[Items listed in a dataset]
◆ ◆ ◆ ◆ ◆ ◆ ◆

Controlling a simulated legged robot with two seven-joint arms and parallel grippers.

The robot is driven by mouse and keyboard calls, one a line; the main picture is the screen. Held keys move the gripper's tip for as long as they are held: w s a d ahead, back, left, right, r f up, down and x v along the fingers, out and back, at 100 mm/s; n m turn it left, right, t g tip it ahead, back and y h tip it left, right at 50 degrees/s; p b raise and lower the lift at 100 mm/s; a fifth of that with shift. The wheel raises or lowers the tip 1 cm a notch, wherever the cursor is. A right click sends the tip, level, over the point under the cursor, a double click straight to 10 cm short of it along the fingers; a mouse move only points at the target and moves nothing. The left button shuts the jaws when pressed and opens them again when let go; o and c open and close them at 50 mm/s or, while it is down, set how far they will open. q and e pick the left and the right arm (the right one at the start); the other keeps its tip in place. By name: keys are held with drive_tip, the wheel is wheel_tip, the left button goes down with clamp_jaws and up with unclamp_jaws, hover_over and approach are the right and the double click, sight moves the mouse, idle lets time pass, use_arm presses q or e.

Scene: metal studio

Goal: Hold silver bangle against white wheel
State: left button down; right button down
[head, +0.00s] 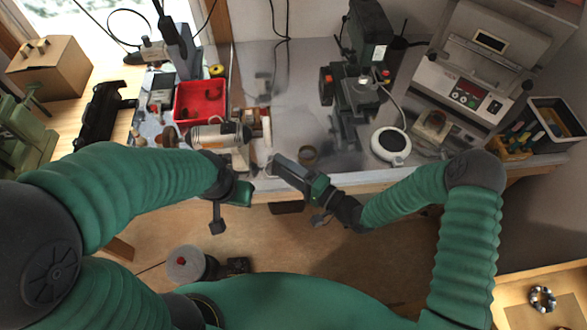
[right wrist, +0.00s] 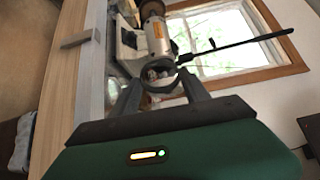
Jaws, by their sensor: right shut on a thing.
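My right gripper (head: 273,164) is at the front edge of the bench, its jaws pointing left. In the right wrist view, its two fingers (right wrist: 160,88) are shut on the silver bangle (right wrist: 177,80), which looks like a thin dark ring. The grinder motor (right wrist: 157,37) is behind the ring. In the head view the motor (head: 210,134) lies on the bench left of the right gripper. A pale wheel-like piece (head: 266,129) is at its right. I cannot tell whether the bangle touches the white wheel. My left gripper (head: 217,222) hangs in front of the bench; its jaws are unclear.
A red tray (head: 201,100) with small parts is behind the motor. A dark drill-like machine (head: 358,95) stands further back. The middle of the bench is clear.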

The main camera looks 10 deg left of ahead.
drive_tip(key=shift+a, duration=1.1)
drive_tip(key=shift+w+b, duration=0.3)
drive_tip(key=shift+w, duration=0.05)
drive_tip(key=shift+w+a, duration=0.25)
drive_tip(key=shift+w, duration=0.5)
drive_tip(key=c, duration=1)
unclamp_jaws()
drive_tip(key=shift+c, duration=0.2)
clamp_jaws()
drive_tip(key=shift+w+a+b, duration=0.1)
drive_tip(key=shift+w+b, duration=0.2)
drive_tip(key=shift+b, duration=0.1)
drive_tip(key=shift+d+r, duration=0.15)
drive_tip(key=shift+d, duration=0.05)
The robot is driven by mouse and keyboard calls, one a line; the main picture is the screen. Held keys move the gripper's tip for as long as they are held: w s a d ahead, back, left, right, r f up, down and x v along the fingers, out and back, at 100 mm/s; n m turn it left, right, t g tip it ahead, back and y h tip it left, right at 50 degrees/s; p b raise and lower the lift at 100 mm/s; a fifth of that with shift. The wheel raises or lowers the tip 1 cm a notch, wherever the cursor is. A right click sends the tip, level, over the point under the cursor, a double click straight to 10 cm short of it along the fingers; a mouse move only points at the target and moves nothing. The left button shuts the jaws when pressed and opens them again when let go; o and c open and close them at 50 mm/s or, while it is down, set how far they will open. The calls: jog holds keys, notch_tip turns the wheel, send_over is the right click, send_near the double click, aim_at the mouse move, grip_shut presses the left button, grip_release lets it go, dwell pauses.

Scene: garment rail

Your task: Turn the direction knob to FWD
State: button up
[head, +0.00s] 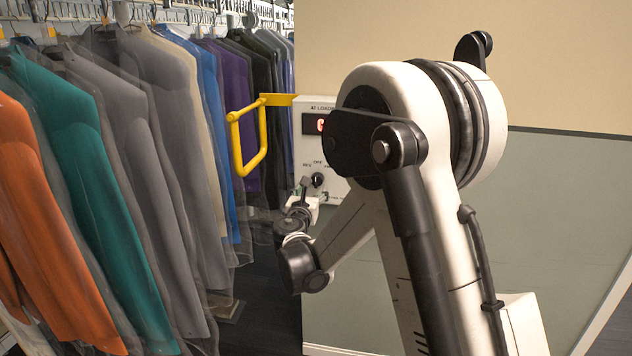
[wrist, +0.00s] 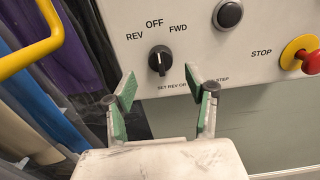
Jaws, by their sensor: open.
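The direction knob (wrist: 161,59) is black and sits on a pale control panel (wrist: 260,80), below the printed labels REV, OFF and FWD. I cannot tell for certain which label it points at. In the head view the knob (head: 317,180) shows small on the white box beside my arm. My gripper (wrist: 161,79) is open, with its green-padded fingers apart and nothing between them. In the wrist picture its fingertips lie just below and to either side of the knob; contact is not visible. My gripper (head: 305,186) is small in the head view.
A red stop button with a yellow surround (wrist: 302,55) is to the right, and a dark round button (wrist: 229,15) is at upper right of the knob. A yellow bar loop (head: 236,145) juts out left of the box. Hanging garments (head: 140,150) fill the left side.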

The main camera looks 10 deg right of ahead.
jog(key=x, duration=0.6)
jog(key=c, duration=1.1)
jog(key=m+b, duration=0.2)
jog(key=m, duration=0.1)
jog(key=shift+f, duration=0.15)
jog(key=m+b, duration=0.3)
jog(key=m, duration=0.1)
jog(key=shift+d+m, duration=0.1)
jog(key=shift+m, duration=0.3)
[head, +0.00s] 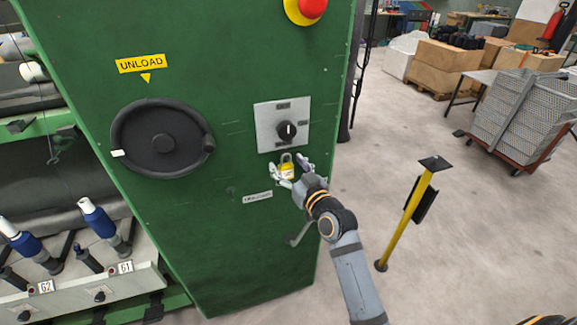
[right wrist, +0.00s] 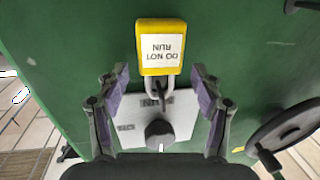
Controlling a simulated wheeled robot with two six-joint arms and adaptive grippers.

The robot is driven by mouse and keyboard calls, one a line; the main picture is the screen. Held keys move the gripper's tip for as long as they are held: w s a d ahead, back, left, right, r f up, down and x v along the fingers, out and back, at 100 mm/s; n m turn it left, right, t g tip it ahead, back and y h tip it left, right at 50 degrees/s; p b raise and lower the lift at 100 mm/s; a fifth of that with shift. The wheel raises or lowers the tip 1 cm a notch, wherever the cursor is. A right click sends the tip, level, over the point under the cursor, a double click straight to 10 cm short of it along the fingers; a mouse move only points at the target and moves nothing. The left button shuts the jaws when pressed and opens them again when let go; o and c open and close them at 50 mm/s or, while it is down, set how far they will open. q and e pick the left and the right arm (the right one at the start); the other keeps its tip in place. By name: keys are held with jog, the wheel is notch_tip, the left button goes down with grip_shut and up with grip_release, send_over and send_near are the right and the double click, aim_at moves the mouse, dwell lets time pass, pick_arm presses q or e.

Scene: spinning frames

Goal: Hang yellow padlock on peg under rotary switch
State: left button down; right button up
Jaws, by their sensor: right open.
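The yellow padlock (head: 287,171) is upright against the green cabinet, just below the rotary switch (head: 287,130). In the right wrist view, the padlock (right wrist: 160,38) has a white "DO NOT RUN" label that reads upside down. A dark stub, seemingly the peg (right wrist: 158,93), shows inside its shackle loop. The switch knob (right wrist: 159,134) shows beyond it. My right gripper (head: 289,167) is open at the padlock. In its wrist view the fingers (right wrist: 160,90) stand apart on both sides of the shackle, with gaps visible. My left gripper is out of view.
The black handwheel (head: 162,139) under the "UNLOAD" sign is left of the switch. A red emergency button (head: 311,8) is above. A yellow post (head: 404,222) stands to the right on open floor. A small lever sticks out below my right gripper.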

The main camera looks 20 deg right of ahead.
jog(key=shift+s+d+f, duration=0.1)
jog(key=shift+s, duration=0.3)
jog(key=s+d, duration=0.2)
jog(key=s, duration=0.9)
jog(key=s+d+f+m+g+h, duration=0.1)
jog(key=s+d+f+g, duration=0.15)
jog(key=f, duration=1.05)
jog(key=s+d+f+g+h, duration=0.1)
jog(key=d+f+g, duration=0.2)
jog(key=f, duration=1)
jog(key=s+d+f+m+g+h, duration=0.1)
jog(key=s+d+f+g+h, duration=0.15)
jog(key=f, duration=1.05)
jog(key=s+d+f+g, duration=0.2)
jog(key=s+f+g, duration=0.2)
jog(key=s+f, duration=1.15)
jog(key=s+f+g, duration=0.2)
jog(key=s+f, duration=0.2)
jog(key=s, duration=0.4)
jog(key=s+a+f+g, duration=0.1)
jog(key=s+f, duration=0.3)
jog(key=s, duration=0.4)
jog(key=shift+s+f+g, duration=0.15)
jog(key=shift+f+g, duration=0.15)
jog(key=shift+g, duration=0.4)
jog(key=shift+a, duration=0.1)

◆ ◆ ◆ ◆ ◆ ◆ ◆

**Short exercise:** Repeat the lines above exactly, and keep every picture out.

**The answer:**
Controlling a simulated legged robot with two seven-joint arms and parallel grippers.

The robot is driven by mouse and keyboard calls, one a line; the main picture is the screen. Held keys move the gripper's tip for as long as they are held: w s a d ahead, back, left, right, r f up, down and x v along the fingers, out and back, at 100 mm/s; n m turn it left, right, t g tip it ahead, back and y h tip it left, right at 50 degrees/s; p b raise and lower the lift at 100 mm/s; a fifth of that with shift. The wheel raises or lowers the tip 1 cm a notch, wherever the cursor is. A right click sends the tip, level, over the point under the cursor, a double click straight to 10 cm short of it along the fingers; a mouse move only points at the target and moves nothing. The left button shuts the jaws when pressed and opens them again when let go; o and c open and close them at 50 mm/s or, while it is down, set how far they will open. q and e pick the left and the right arm (the right one at the start); the other keeps its tip in place. By name: keys are held with drive_tip, the wheel is wheel_tip, the left button goes down with clamp_jaws and up with unclamp_jaws, hover_over and approach are the right and the double click, sight moves the mouse, idle lets time pass, use_arm presses q or e.

Scene: metal studio

Goal: Hold silver bangle against white wheel
State: left button down; right button down
[head, +0.00s] 
[right wrist, +0.00s] 
Jaws, by their sensor: right shut on a thing.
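My right gripper (head: 273,164) is at the front edge of the bench, its jaws pointing left. In the right wrist view, its two fingers (right wrist: 160,88) are shut on the silver bangle (right wrist: 177,80), which looks like a thin dark ring. The grinder motor (right wrist: 157,37) is behind the ring. In the head view the motor (head: 210,134) lies on the bench left of the right gripper. A pale wheel-like piece (head: 266,129) is at its right. I cannot tell whether the bangle touches the white wheel. My left gripper (head: 217,222) hangs in front of the bench; its jaws are unclear.
A red tray (head: 201,100) with small parts is behind the motor. A dark drill-like machine (head: 358,95) stands further back. The middle of the bench is clear.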

The main camera looks 10 deg left of ahead.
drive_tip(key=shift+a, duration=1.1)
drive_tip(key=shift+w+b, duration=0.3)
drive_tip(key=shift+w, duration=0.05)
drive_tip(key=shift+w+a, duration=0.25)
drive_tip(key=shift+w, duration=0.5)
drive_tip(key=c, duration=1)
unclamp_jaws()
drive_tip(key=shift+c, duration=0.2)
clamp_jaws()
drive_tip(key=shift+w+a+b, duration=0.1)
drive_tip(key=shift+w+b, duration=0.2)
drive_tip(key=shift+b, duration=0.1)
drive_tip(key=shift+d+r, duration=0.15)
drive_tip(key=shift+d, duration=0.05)
The robot is driven by mouse and keyboard calls, one a line; the main picture is the screen. Held keys move the gripper's tip for as long as they are held: w s a d ahead, back, left, right, r f up, down and x v along the fingers, out and back, at 100 mm/s; n m turn it left, right, t g tip it ahead, back and y h tip it left, right at 50 degrees/s; p b raise and lower the lift at 100 mm/s; a fifth of that with shift. The wheel raises or lowers the tip 1 cm a notch, wherever the cursor is. A right click sends the tip, level, over the point under the cursor, a double click straight to 10 cm short of it along the fingers; a mouse move only points at the target and moves nothing. The left button shuts the jaws when pressed and opens them again when let go; o and c open and close them at 50 mm/s or, while it is down, set how far they will open. The calls: jog holds keys, notch_tip turns the wheel, send_over is the right click, send_near the double click, aim_at the mouse move, grip_shut presses the left button, grip_release lets it go, dwell pauses.

Scene: garment rail

Your task: Turn the direction knob to FWD
State: button up
[head, +0.00s] 
[wrist, +0.00s] 
Jaws, by their sensor: open.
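The direction knob (wrist: 161,59) is black and sits on a pale control panel (wrist: 260,80), below the printed labels REV, OFF and FWD. I cannot tell for certain which label it points at. In the head view the knob (head: 317,180) shows small on the white box beside my arm. My gripper (wrist: 161,79) is open, with its green-padded fingers apart and nothing between them. In the wrist picture its fingertips lie just below and to either side of the knob; contact is not visible. My gripper (head: 305,186) is small in the head view.
A red stop button with a yellow surround (wrist: 302,55) is to the right, and a dark round button (wrist: 229,15) is at upper right of the knob. A yellow bar loop (head: 236,145) juts out left of the box. Hanging garments (head: 140,150) fill the left side.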

The main camera looks 10 deg right of ahead.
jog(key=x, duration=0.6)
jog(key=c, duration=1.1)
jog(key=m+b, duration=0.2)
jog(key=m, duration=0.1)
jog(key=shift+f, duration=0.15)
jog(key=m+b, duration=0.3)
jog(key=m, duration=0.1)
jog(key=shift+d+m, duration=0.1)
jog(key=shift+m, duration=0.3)
[head, +0.00s] 
[right wrist, +0.00s] 
Controlling a simulated wheeled robot with two six-joint arms and adaptive grippers.

The robot is driven by mouse and keyboard calls, one a line; the main picture is the screen. Held keys move the gripper's tip for as long as they are held: w s a d ahead, back, left, right, r f up, down and x v along the fingers, out and back, at 100 mm/s; n m turn it left, right, t g tip it ahead, back and y h tip it left, right at 50 degrees/s; p b raise and lower the lift at 100 mm/s; a fifth of that with shift. The wheel raises or lowers the tip 1 cm a notch, wherever the cursor is. A right click sends the tip, level, over the point under the cursor, a double click straight to 10 cm short of it along the fingers; a mouse move only points at the target and moves nothing. The left button shuts the jaws when pressed and opens them again when let go; o and c open and close them at 50 mm/s or, while it is down, set how far they will open. q and e pick the left and the right arm (the right one at the start); the other keeps its tip in place. By name: keys are held with jog, the wheel is notch_tip, the left button goes down with grip_shut and up with grip_release, send_over and send_near are the right and the double click, aim_at moves the mouse, dwell lets time pass, pick_arm presses q or e.

Scene: spinning frames

Goal: Hang yellow padlock on peg under rotary switch
State: left button down; right button up
Jaws, by their sensor: right open.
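The yellow padlock (head: 287,171) is upright against the green cabinet, just below the rotary switch (head: 287,130). In the right wrist view, the padlock (right wrist: 160,38) has a white "DO NOT RUN" label that reads upside down. A dark stub, seemingly the peg (right wrist: 158,93), shows inside its shackle loop. The switch knob (right wrist: 159,134) shows beyond it. My right gripper (head: 289,167) is open at the padlock. In its wrist view the fingers (right wrist: 160,90) stand apart on both sides of the shackle, with gaps visible. My left gripper is out of view.
The black handwheel (head: 162,139) under the "UNLOAD" sign is left of the switch. A red emergency button (head: 311,8) is above. A yellow post (head: 404,222) stands to the right on open floor. A small lever sticks out below my right gripper.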

The main camera looks 20 deg right of ahead.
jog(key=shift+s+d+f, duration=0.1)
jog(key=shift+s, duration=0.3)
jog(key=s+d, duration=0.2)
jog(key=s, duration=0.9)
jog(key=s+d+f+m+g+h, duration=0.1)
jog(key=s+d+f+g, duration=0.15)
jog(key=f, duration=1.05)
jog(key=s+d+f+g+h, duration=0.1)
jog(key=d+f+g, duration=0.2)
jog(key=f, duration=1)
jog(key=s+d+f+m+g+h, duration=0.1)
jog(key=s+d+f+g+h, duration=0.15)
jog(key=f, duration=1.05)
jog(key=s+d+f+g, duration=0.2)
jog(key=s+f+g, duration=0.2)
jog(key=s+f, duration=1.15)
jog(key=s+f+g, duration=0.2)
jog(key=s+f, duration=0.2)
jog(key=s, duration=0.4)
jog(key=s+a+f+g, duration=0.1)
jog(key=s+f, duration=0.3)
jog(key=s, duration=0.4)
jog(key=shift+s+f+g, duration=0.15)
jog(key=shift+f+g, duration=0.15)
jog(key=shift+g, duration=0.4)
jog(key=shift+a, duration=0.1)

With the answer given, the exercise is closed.